Your turn: Graduates, you have freed yourselves. Go back for others

Editors note: The following is the 2023 Rock Valley College commencement address delivered Friday, May 19, 2023, by RVC English professor Mathew Oakes.

Graduates, it is my privilege to congratulate you on behalf of the faculty of Rock Valley College on this momentous achievement.

At these events we rightly celebrate academic excellence, marking various achievements with cords, stoles, and honors.

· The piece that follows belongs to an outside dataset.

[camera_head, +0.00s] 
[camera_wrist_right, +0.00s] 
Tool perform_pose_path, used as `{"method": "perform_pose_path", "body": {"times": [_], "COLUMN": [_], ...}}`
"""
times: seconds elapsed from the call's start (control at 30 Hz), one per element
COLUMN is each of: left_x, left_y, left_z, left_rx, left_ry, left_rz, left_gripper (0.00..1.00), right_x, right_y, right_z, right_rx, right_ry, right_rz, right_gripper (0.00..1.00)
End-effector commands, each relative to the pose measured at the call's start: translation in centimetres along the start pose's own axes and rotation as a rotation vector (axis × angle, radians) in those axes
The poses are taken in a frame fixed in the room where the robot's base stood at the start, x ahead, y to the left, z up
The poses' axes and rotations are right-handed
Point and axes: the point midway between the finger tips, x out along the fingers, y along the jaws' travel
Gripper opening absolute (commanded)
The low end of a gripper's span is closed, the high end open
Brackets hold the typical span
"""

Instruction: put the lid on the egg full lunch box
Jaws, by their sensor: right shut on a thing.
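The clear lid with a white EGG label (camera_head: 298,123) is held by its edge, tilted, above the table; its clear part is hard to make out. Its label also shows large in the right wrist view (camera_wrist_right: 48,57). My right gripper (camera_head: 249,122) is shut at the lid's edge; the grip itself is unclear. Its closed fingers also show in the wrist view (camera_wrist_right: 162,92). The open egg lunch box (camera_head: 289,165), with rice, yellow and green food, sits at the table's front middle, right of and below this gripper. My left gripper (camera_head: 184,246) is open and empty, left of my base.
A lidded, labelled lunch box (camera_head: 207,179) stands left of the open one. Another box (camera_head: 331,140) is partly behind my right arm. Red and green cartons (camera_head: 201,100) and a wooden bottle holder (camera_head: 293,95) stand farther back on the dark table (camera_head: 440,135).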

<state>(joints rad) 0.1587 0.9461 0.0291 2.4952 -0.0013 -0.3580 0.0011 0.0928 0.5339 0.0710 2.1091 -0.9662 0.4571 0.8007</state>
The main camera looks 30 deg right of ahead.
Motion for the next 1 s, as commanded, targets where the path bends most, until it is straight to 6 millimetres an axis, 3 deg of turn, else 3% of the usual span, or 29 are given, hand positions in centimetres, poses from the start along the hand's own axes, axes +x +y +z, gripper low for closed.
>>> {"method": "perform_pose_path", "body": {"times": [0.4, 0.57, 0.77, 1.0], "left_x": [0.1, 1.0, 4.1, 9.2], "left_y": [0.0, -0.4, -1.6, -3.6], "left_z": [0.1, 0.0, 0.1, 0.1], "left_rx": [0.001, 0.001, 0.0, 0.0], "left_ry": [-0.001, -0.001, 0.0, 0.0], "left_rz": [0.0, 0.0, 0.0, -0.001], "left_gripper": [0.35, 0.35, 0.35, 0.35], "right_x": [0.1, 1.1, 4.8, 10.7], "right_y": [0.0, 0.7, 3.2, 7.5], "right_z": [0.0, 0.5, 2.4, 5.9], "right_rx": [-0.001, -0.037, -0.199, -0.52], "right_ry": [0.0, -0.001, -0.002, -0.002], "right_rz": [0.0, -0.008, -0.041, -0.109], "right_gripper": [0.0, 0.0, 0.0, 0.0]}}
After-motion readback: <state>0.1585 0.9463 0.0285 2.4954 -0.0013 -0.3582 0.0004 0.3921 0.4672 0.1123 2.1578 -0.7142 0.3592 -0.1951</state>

I want to celebrate other kinds of excellence today, too.

Some of you are the first in your family to go to college, parented or fostered children or grandchildren whilein college, studied in English which is not your first language, managed a disability or ongoing health issue , worked a job to pay your tuition and support yourself while in school, descended from enslaved Africans or other oppressed people, took more than 30 minutes to get to campus by car, bus, or bicycle, grew up poor or overcame another type of obstacle.

We could not be prouder of all you have accomplished and what you will go on to do.

Your turn: What should we expect from RVC in these turbulent times?

So often, however, we think about education only in terms of what comes next: prerequisites, degree requirements, job qualifications, professional certifications, transfer institutions and so on.

These are essential and important, but they are not the only reason we support institutions of higher education like ours with public funding. We are doing much more here than ensuring a steady stream of productive workers to keep the economy humming.

American philosopher, psychologist, and educator, John Dewey said that “education is not preparation for life; education is life itself.” What did he mean?

Yes, you specialized in some way here, developing skills and knowledge as a historian, mechanic, nurse, chemist, musician, or engineer. But underneath all that, what did you learn? Who have you become? How do your soul and mind hum now?

Earlier this semester, Tim Spielman, RVC’s director of advising, reminded me of the origins of liberal education — that term we use to describe our broad curriculum in the arts and sciences.

It has nothing to do with partisanship, but it is rooted in a political claim of what it means to be alive.

Liberal, here, comes from the Latin, līberālis — the etymological ancestor to words like liberty, liberated, and liberation.

This is Freedom Education. In an age where we see the terrifying rise of fascism across the globe and here at home, Freedom Education is as important now as it ever was.

In this moment when state governments suppress democratically elected voices, remove books from library shelves, police who belongs in public spaces, and censor what teachers can and cannot teach in classrooms, education for freedom is as important as it ever was.

And make no mistake, my friends, there is no such thing as remaining neutral.

Anyone who tells you that education should just “stick to the facts” forgets that Galileo spent his life under housearrest for asserting the then audacious fact that the earth revolves around the sun, not the other way around.

For as long as facts threaten the powerful, education is and will always remain political.

But you already knew this, for our very presence here together protests the notion that education is only for the elite, the rich, the blue-blooded, and the oligarchs.

You know better. You had the audacity to demand your Freedom Education knowing that the educated mind can never be caged. And if you have really absorbed this lesson, this freedom, then one thing has sunk deep into your bones: It is your birthright as a free person to ask why and demand an answer.

Our freedom is interwoven, friends. I need you free. You need each other free. Your family and community need you free. Your ancestors and your descendants need you free.

Icon of the Civil Rights Movement Fannie Lou Hammer said it this way to the National Women’s Political Caucus in 1971, “Nobody’s free until everybody’s free.”

And at the end of the day, that is the difference between power and freedom. Power contracts where freedom expands.

So may we all live up to the example of Harriet Tubman, the formerly enslaved conductor of the Underground Railroad who, as my 8-year-old daughter put it, “freed herself and then went back for others.”

Graduates, you have freed yourselves. Go back for others.

Thank you and congratulations.

Mathew Oakes is a Rock Valley College professor of English and the 2023 Faculty of the Year at Rock Valley College.